Maine House Majority Leader Matt Moonen (D-Portland) sponsored the text notification bill, LD 1516 “An Act to Improve Efficiency in Communication in the Court System,” which received the approval of the Judiciary Committee and ultimately the entire Legislature and governor.
He said he worked with the ACLU and Judicial Branch to craft a simple solution already commonly used by dentists and others in the private sector. And like dental appointments, court dates are often scheduled weeks or months in advance, he said.
“Anything we can do that is modern and works for people in everyday life and the court system as well is a good thing,” Moonen said.
The idea also was backed by Republicans in the Legislature, with Sen. Lisa Keim (R-Dixfield) — the lead Republican on the Judiciary Committee — calling it “a very good idea.” But she also noted that eventually, she hopes the system won’t need a full-time person to oversee it.

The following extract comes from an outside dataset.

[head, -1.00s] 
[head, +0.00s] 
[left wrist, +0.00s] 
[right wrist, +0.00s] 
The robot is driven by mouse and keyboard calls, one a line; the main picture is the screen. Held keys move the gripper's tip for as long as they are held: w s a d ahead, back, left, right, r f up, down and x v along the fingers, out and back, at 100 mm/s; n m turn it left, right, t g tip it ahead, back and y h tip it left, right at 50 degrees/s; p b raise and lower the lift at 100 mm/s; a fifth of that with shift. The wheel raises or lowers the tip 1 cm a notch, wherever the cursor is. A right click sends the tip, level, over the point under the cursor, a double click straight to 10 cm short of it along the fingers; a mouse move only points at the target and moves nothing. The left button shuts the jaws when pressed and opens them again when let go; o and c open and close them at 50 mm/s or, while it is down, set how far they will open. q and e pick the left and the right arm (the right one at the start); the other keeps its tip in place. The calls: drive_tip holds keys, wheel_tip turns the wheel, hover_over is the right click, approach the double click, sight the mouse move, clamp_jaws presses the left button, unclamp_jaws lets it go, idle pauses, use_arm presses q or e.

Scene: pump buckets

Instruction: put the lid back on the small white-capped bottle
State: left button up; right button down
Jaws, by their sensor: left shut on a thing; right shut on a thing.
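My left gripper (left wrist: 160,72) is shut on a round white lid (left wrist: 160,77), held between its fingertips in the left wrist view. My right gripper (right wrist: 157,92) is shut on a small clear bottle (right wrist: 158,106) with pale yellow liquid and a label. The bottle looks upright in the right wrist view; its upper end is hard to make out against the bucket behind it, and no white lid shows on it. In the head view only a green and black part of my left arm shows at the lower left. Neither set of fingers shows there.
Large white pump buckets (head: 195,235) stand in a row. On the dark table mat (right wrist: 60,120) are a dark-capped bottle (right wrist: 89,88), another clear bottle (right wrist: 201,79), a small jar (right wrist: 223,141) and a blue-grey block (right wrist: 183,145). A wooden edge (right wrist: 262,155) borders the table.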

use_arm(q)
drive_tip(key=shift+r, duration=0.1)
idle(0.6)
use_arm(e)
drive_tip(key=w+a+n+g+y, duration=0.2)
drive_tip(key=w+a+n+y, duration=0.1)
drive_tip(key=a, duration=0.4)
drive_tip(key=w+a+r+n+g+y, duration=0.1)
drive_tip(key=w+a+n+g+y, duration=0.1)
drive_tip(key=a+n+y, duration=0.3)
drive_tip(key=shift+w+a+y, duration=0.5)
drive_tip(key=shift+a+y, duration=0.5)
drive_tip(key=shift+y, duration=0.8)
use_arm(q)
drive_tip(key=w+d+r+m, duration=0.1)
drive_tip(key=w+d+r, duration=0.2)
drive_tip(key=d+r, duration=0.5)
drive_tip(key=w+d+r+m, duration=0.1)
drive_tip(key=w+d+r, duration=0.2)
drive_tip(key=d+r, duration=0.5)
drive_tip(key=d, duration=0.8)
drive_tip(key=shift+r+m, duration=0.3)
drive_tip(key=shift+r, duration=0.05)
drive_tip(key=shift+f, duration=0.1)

“There are some of us, however, that question the need for one full-time position to handle an automated system,” she wrote via email. “It seems that this role could be combined with other (information technology) once the initial system is set up.”
Glessner said the person hired to oversee the system will not only be someone well versed in information technology but also a project manager who will develop, implement and maintain the system. The plan is to roll out the text message reminders along with the updated electronic case management system, possibly by the end of the year.
Like the updates in case management, the text reminders will first be used in Penobscot and Piscataquis counties, giving the courts a chance to see what works best, Glessner said. That could mean one text reminder a week before a court date or more than one if that’s what seems to help people remember their appointments, he said.
“One of the goals is to not have people in jail who don’t have to be there,” he said. “They are required to be in court, so we need them to be there for the court date.”